Traditionally we used to only value the commodities such as timber or food that our land produced. However our land provides society with a whole range of vital services such as flood management, carbon storage and places for recreation.

We believe that public money should only be used to pay for goods that are difficult to pay for in a traditional way. Examples of this would be paying farmers to maintain soil health or to slow the flow of water on their land to help prevent floods downstream.

Public money is under increasing pressure and support for rural businesses is likely to fall. The average farm business already loses £17,000 per year before subsidies. Under our Land Stewardship Policy land managers would continue to receive public money but this will be in return for keeping our precious natural assets in good condition.

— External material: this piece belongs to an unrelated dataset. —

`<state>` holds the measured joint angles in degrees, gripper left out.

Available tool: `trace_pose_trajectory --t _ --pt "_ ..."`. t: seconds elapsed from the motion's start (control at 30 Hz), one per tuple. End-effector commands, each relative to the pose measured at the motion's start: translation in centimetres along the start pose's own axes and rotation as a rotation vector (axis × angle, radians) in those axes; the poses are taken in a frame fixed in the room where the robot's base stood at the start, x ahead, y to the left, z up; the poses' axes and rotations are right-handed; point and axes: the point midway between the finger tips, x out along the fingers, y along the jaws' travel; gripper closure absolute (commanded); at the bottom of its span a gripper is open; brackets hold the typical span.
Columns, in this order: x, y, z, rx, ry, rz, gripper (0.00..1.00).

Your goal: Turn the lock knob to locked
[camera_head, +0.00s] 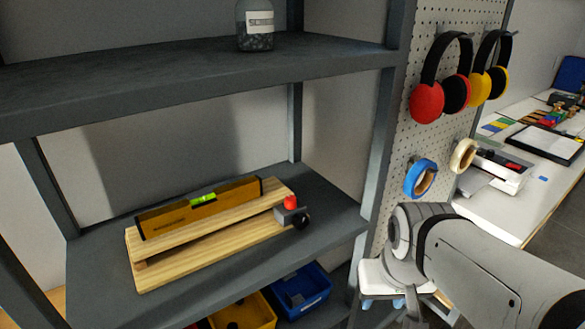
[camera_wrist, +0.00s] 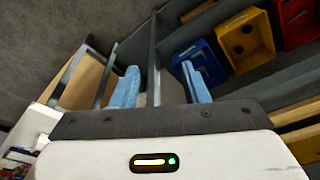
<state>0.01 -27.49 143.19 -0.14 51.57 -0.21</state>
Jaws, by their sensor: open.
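A wooden device (camera_head: 165,262) with a spirit level (camera_head: 170,219) on it lies on the middle shelf in the head view. At its right end is a small grey block with a red part (camera_head: 291,202) on top and a round black knob (camera_head: 301,218), which looks like the lock knob. The knob's turn setting is too small to read. My gripper (camera_head: 384,303) is to the right of and apart from the knob, in front of the shelf's right post. Its blue fingers also show in the wrist view (camera_wrist: 160,85), spread apart with nothing between them.
The upper shelf (camera_head: 150,85) holds a jar (camera_head: 256,28). Blue (camera_head: 300,290) and yellow (camera_head: 243,312) bins stand below the device's shelf. A pegboard (camera_head: 405,130) at right carries earmuffs (camera_head: 427,103) and tape rolls (camera_head: 420,177). The shelf's right post (camera_head: 378,160) stands between knob and pegboard.

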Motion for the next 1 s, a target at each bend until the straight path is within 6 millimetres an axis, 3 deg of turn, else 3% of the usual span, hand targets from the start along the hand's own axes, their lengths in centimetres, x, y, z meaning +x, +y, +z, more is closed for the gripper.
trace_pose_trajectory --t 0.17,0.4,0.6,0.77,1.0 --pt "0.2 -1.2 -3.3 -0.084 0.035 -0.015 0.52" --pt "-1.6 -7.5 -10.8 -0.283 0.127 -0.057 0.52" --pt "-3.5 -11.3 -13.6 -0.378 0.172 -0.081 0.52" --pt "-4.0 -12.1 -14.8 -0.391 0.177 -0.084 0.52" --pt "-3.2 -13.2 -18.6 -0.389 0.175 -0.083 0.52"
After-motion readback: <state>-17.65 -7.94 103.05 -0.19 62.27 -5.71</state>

The new system will reward land managers who have kept their land in good environmental condition and will provide a clear incentive for keeping it in good condition and improving it. This has wider benefits for industries that trade on Scotland’s reputation for a high quality environment, including food and drink, and tourism. Additionally in the long term restoring habitats and ecosystems will lead to public savings, as environmental damage comes at a cost to society.

Clean air and water, flood protection, healthy soils, attractive landscapes, places for recreation, and thriving wildlife benefit everyone in Scotland. A Land Stewardship approach clearly links public money to these benefits. Therefore, in some cases financial incentives, underpinned by strong regulations that encourage good management practices, are necessary. Land managers are in a position to provide these things for us but it is not reasonable to expect them to pay for this themselves.

Adopting this policy would be a substantial change to the way that agriculture is supported. In the short term, we may need a period of transition where the existing system of support is kept in place for around 3-5 years to give rural businesses a chance to plan and adapt.

A Land Stewardship approach provides a clear justification for payments and would allow farm businesses to plan for new income streams related to providing public benefits. Access to high-quality advice will be key to this transition, and we believe that farmers and advisors should be closely involved in designing the measures that will apply after 2020.